Down in deepest Sussex is Amberley Working Museum. The whole complex is built on the site of the old limeworks nestled under the chalk hills of the village of Amberley. Upon entering the the museum you walk out of the reception, where you pay a fairly reasonable entrance fee, into a covered area built from the old tin roofed sheds originally used by the limeworks in its hay day. Passing the old engine shed, which once housed one of the steam railway locos which was used to take the lime from the works to the mainline station a few hundred yards away, there’s lots to explore. A large array of buildings spread across the 36 acre site.

You’ll find a fabulous old print works where you can purchase various pictures and scripts produced on the very machines working here. Round every corner there is something worth seeing. Most items are either well described or actually working, living up to the museum’s name. The soon to be extended narrow gauge steam mine train offers a pleasant ride through the site and takes its passengers up to the reconstructed drying shed from Nightgales Brickworks, Petersfield, Hampshire. Alongside the old brickworks building is a pottery where demonstrations take place in the art of using a potters wheel.
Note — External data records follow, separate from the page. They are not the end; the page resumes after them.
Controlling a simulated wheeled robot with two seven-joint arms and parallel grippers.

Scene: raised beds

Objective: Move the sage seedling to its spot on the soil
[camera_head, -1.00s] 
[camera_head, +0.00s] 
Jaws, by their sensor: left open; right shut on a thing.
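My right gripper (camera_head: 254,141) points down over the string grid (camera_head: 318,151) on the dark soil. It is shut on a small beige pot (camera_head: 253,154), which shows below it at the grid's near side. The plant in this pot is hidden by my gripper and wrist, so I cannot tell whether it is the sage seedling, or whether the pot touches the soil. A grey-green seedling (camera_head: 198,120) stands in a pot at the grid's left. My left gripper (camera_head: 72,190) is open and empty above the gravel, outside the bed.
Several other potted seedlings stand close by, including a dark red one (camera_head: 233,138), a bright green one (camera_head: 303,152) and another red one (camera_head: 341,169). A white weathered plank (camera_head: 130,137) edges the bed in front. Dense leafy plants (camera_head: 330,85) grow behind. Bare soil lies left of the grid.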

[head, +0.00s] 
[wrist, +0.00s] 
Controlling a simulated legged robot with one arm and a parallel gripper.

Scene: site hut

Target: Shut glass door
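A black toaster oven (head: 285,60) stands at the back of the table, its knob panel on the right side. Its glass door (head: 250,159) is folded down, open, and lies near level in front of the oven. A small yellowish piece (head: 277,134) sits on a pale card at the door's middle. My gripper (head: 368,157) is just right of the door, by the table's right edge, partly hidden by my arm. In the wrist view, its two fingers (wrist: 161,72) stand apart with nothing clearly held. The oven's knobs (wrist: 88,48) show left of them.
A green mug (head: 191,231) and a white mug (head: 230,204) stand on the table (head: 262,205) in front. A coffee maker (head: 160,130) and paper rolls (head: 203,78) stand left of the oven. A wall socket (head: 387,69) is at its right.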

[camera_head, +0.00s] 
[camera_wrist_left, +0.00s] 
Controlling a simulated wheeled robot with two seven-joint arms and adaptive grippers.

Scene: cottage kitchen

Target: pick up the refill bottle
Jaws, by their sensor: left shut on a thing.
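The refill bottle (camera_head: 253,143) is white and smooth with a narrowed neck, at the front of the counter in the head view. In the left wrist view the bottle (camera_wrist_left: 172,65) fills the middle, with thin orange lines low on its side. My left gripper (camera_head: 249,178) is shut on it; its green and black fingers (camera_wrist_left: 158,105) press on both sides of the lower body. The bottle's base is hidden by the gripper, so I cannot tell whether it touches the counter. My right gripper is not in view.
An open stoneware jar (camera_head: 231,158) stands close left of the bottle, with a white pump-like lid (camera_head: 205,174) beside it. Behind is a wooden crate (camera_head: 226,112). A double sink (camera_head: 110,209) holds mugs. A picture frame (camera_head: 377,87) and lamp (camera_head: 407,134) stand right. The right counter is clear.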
There are also souvenir mugs etc. for sale.

Across from the pottery are the EDF Energy Hall of Electricity and Connected Earth Telecommunications pavilions with plenty for children and grown ups to learn and play with. There are collections including the Southdowns buses and the “local” village garage.

Up by the kilns you’ll find the Paviors pavilion which describes how roads were/are made and repaired.

In addition to the narrow gauge railway there are also a wonderful 1920s Tilling Stevens double decker bus, and trailer rides pulled by the museums Tasker Tractor and Marshall Roller.

Refreshments are available on site at the newly built Limeburners Restaurant.

Throughout the year there are many events held as Amberley Working Museum, and each has its own special theme. It’s well worth a visit.